もし検事が手帳をよく読んで、議員の話に真面目に耳を傾けていたら、議員が問題の2月25日に東京から遠く離れた成田市のゴルフ場で同僚議員とプレーをしていて「凛の会」元会長と議員会館で会った事実がないことを確認できたはずだ。
結局、公判でストーリーの発端(議員への依頼)がなかったことがわかり、あとの検察側主張はドミノ倒しで崩れ去った。
私が思うに、検事たちは事件の真相を追求しようとしていない。彼らに関心があるのは、予め想定した筋書きに合致した調書をとることだけである。

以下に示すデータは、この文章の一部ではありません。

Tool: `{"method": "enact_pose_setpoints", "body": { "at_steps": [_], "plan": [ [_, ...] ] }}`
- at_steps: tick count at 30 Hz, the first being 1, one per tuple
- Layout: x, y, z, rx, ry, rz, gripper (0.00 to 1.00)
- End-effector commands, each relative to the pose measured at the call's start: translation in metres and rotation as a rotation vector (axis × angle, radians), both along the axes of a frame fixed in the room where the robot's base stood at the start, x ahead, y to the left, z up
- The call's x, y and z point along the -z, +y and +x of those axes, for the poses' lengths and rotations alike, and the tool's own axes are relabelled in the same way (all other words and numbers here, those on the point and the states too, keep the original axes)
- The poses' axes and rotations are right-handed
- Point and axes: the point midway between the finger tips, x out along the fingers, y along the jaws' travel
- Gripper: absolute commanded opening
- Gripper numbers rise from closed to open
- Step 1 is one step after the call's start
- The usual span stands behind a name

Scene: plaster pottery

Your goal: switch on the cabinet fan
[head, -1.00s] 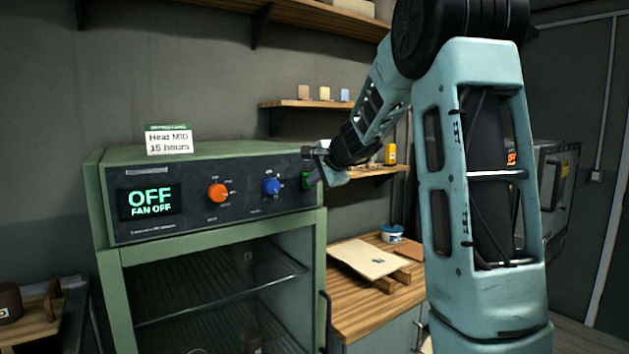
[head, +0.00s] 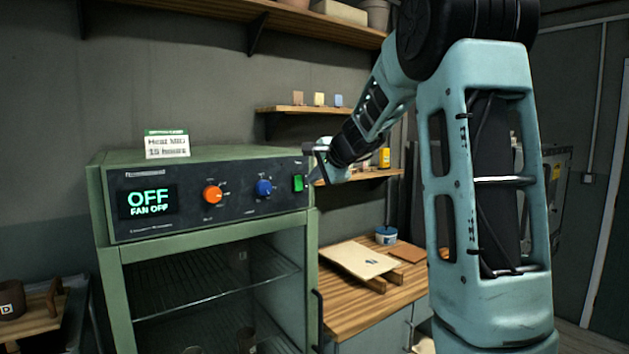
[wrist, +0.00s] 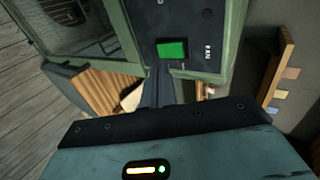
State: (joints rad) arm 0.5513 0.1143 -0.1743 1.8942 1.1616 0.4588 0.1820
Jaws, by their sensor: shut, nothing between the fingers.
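The green drying cabinet (head: 112,262) stands at the left with a dark control panel across its top. Its display (head: 148,202) reads "OFF" and "FAN OFF". An orange knob (head: 212,194), a blue knob (head: 264,187) and a green rocker switch (head: 298,183) sit along the panel. The green switch also shows in the wrist view (wrist: 172,49), beside a label that seems to read "FAN". My gripper (head: 312,172) is shut and empty at the panel's right end, close to the switch. In the wrist view the fingers (wrist: 157,88) point just below it; I cannot tell whether they touch.
A card (head: 167,144) on the cabinet top reads "Heat MID 15 hours". A wooden counter (head: 345,312) with a board (head: 362,258) and a tub (head: 386,235) is right of the cabinet. Small shelves (head: 318,110) hang on the wall behind my arm.

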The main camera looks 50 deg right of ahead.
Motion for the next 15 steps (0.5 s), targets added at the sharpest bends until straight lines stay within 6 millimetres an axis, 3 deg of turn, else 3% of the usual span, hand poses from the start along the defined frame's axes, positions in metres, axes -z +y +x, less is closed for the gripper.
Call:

当然ながら、「凛の会」や厚労省関係者たちも当初はそれに抵抗した。だが、検事たちは逮捕の脅しや早期保釈の利益誘導で、事実と全く異なる調書に次々とサインさせていった。ウソも上塗りを積み重ねれば本当に見えてくる。同じような特捜部の捜査でどれだけ多くの人が有罪宣告を受けてきたことか。
9月10日に言い渡される村木事件の判決は、これまで「正義の神話」に覆い隠されてきた特捜部の正体を仮借なく暴き出すだろう。
最終弁論を終えて記者会見した弘中惇一郎弁護士は裁判を振り返りながら「ここまで劣化した特捜部は自身の役割も含め、もう一回考え直さなければならない時期に来たのではないか」と語ったが、私も同感である。